Wherever the string "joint" appears in the listing, copy that line.

GIVEN ENTRIES start

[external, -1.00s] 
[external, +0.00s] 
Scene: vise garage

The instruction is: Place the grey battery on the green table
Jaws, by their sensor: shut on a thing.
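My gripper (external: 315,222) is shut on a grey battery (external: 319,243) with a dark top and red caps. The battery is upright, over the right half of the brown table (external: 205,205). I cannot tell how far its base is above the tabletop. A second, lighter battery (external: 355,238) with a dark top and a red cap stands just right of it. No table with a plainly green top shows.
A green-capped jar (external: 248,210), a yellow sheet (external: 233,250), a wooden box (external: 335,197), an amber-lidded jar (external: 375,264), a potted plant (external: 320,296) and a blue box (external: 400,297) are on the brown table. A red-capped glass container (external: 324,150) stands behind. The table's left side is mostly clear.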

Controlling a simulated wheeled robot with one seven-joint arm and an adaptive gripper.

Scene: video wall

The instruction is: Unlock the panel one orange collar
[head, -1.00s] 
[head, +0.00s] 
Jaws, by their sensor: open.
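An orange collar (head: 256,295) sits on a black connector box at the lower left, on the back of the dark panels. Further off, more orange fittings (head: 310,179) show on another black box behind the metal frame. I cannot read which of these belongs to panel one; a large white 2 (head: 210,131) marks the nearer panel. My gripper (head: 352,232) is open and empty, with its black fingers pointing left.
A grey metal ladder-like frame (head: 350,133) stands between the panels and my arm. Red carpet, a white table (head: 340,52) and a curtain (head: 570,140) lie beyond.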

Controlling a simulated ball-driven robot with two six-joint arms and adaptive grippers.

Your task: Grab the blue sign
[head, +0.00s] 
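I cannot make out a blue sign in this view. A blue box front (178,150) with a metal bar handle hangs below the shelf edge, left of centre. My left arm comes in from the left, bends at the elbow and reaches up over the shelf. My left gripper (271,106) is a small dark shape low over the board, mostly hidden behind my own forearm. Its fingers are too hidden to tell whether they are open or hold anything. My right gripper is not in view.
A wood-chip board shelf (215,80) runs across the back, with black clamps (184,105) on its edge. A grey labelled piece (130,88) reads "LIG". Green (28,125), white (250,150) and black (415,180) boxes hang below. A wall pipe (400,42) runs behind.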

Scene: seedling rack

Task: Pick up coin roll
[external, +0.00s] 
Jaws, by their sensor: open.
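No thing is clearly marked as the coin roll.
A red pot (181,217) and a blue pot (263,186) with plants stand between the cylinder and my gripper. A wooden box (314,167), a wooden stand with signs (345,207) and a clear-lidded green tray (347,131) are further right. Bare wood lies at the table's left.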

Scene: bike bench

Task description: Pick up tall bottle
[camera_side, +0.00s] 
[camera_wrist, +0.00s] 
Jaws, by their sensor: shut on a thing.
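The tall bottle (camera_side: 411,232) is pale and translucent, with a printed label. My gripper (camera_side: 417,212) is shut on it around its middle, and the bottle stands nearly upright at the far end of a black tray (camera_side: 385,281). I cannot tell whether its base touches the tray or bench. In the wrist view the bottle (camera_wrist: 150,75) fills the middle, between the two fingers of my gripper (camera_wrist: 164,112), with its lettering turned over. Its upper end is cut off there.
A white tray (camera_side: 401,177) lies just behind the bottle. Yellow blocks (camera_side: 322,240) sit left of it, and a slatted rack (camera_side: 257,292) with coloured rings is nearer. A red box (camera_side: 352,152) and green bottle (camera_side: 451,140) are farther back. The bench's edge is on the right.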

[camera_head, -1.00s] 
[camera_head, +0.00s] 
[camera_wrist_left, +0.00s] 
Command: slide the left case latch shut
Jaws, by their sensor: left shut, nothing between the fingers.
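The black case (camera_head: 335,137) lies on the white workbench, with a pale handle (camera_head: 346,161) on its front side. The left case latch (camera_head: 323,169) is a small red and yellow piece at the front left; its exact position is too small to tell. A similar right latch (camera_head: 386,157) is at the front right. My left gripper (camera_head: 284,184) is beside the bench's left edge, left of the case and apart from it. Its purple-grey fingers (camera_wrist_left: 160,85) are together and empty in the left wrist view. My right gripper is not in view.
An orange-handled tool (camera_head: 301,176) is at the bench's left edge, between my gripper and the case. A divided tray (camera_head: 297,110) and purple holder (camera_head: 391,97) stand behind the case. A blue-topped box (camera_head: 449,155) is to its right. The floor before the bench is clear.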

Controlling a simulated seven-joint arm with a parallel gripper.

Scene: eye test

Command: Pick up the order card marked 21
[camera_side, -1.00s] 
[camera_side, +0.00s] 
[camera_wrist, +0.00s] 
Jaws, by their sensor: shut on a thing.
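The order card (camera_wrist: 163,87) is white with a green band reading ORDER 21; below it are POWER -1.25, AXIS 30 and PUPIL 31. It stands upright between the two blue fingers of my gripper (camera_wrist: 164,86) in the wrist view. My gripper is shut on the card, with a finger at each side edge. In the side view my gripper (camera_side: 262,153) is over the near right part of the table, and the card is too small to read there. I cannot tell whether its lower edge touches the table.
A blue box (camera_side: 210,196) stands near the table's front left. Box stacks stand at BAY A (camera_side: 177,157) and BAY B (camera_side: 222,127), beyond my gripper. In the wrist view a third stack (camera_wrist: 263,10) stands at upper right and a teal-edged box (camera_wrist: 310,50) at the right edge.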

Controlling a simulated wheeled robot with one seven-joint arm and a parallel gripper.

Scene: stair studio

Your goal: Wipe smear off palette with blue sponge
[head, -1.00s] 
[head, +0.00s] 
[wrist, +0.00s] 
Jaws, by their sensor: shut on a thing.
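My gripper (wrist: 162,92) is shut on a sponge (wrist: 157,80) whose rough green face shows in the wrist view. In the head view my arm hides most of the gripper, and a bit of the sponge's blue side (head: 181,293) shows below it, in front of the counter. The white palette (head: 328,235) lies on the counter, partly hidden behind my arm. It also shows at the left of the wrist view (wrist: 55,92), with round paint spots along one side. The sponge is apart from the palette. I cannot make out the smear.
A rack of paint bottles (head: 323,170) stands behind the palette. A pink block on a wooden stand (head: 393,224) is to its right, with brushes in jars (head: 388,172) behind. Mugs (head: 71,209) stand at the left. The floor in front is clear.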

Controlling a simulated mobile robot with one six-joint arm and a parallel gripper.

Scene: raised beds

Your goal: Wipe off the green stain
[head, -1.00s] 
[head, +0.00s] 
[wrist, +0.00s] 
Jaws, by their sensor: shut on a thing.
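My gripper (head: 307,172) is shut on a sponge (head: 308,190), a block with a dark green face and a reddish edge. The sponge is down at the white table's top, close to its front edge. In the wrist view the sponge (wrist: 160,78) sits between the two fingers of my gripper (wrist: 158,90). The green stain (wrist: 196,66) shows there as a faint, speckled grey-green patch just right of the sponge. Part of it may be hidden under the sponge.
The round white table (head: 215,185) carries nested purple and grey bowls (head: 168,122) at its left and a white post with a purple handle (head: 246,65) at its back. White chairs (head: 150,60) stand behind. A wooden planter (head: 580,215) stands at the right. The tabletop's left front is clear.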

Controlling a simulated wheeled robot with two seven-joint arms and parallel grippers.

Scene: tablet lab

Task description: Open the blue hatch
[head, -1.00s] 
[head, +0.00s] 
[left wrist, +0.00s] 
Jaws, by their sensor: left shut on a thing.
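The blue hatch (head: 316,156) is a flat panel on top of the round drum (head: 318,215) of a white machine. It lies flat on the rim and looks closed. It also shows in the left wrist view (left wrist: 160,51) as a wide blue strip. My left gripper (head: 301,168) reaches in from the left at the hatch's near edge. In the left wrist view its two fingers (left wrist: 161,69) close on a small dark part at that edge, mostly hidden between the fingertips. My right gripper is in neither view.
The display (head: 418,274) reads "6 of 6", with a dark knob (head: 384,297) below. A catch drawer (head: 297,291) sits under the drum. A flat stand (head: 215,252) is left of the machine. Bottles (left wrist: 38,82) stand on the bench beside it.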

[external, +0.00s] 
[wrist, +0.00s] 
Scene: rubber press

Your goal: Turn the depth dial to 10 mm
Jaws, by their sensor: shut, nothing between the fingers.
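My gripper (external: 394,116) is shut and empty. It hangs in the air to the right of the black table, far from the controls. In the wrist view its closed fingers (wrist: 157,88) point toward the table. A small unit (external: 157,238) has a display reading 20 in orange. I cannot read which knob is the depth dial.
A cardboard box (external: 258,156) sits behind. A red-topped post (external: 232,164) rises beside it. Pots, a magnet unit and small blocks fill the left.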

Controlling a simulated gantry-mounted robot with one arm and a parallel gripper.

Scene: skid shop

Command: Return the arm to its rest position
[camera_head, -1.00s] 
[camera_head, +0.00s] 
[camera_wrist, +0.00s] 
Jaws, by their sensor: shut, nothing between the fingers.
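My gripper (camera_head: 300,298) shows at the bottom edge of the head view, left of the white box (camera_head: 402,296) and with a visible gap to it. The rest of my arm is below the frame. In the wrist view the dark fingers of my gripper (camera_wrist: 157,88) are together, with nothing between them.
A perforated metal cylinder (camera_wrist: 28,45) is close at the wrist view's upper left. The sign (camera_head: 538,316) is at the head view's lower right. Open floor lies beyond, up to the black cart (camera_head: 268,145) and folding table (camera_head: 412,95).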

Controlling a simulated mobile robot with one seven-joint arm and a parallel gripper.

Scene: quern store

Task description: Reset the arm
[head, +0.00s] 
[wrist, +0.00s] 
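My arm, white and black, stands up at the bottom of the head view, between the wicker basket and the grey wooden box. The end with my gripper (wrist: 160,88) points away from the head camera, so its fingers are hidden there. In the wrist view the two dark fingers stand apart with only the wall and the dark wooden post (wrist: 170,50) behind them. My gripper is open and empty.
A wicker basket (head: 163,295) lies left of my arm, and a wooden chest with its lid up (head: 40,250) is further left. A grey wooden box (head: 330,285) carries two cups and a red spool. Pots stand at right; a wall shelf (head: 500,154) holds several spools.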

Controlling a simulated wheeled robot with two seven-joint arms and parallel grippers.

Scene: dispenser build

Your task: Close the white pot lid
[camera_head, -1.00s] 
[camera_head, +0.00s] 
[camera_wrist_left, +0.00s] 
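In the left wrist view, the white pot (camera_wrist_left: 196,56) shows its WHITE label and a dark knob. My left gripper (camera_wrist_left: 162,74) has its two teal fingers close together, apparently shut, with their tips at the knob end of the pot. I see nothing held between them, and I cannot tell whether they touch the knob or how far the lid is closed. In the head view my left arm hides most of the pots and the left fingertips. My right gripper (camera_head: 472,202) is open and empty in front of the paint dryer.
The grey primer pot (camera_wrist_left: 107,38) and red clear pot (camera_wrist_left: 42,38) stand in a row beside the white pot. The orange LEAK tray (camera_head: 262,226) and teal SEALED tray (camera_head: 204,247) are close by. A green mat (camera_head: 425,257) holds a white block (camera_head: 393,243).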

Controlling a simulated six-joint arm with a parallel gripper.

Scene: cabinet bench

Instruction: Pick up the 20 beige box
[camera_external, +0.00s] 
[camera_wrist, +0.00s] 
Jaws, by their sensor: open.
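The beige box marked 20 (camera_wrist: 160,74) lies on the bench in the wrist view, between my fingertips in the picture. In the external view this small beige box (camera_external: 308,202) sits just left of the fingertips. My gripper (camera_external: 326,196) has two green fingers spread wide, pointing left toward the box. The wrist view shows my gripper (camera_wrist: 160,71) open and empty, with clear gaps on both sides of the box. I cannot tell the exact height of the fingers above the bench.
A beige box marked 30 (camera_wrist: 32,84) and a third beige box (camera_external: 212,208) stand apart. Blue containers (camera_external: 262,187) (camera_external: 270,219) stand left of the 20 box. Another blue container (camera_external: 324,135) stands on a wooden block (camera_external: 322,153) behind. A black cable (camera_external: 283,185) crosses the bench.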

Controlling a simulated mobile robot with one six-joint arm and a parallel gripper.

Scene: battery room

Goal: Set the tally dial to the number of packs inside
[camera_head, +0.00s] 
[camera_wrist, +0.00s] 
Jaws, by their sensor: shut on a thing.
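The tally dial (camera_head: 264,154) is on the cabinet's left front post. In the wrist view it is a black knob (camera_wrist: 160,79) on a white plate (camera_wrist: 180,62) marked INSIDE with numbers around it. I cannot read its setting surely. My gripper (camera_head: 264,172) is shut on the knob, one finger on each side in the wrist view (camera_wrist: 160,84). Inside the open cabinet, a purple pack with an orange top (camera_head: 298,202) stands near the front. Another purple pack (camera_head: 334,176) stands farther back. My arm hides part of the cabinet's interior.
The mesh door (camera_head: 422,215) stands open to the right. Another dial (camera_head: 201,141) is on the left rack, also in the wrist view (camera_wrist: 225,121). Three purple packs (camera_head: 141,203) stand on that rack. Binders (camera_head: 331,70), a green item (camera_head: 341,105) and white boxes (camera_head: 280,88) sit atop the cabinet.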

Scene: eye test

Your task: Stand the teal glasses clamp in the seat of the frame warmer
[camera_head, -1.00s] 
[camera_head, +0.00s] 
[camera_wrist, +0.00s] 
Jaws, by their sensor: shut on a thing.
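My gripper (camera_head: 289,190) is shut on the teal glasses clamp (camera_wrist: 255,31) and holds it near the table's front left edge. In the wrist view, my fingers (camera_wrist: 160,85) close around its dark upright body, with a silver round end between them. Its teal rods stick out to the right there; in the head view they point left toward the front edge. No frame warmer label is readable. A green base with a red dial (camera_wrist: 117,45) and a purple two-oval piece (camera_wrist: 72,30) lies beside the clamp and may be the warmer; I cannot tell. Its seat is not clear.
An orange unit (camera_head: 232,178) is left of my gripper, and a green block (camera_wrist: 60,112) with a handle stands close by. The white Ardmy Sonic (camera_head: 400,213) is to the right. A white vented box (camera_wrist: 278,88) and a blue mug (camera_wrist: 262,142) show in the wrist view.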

GIVEN ENTRIES end

#### [RESPONSE TO THE TASK]
Controlling a simulated wheeled robot with one seven-joint arm and an adaptive gripper.
Controlling a simulated ball-driven robot with two six-joint arms and adaptive grippers.
Controlling a simulated seven-joint arm with a parallel gripper.
Controlling a simulated wheeled robot with one seven-joint arm and a parallel gripper.
Controlling a simulated mobile robot with one six-joint arm and a parallel gripper.
Controlling a simulated wheeled robot with two seven-joint arms and parallel grippers.
Controlling a simulated mobile robot with one seven-joint arm and a parallel gripper.
Controlling a simulated wheeled robot with two seven-joint arms and parallel grippers.
Controlling a simulated six-joint arm with a parallel gripper.
Controlling a simulated mobile robot with one six-joint arm and a parallel gripper.

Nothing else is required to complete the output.